## [Exercise]
Print verbatim the opening line of the material and every subsequent line through the one containing "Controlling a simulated".
--- Begin Records provided ---
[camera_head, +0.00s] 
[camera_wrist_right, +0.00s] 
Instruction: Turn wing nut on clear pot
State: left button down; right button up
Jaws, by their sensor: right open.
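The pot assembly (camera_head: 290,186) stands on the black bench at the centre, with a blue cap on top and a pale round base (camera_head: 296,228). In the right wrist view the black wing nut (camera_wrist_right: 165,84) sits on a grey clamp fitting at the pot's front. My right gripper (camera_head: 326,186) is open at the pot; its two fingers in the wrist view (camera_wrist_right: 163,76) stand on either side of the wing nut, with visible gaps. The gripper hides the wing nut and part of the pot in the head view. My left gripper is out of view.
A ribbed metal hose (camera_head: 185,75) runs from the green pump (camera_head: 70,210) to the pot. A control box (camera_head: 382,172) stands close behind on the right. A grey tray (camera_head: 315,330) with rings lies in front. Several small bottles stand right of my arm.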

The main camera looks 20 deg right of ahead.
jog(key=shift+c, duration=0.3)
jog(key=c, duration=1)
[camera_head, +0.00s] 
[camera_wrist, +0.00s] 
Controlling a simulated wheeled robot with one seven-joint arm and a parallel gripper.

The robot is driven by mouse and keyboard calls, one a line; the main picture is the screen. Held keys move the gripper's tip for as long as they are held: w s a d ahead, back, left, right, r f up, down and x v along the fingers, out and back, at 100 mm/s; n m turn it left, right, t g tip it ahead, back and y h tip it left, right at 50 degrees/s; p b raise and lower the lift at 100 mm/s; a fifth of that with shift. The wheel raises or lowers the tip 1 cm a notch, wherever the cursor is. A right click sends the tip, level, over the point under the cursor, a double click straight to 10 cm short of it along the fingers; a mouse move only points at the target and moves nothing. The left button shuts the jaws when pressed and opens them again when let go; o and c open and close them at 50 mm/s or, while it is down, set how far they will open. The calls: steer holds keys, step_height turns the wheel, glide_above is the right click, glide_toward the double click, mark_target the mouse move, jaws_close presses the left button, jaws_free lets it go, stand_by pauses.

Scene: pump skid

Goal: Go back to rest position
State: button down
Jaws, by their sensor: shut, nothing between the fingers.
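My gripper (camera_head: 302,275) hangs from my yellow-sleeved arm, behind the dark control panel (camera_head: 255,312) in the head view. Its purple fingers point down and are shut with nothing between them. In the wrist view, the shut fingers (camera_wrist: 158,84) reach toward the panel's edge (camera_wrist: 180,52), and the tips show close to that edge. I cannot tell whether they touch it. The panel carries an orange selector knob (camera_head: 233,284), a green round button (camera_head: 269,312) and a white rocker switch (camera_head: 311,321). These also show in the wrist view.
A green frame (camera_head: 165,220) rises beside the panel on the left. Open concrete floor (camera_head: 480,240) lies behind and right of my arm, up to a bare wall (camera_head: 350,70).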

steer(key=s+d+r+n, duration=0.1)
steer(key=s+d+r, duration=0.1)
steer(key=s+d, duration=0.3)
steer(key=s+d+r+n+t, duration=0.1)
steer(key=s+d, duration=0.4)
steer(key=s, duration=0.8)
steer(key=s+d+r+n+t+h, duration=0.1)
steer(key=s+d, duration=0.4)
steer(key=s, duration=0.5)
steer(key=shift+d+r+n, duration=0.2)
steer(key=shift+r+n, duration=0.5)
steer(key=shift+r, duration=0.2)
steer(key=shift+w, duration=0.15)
--- End Records provided ---
## [Reply to the exercise]
[camera_head, +0.00s] 
[camera_wrist_right, +0.00s] 
Instruction: Turn wing nut on clear pot
State: left button down; right button up
Jaws, by their sensor: right open.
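The pot assembly (camera_head: 290,186) stands on the black bench at the centre, with a blue cap on top and a pale round base (camera_head: 296,228). In the right wrist view the black wing nut (camera_wrist_right: 165,84) sits on a grey clamp fitting at the pot's front. My right gripper (camera_head: 326,186) is open at the pot; its two fingers in the wrist view (camera_wrist_right: 163,76) stand on either side of the wing nut, with visible gaps. The gripper hides the wing nut and part of the pot in the head view. My left gripper is out of view.
A ribbed metal hose (camera_head: 185,75) runs from the green pump (camera_head: 70,210) to the pot. A control box (camera_head: 382,172) stands close behind on the right. A grey tray (camera_head: 315,330) with rings lies in front. Several small bottles stand right of my arm.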

The main camera looks 20 deg right of ahead.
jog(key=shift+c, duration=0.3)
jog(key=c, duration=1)
[camera_head, +0.00s] 
[camera_wrist, +0.00s] 
Controlling a simulated wheeled robot with one seven-joint arm and a parallel gripper.

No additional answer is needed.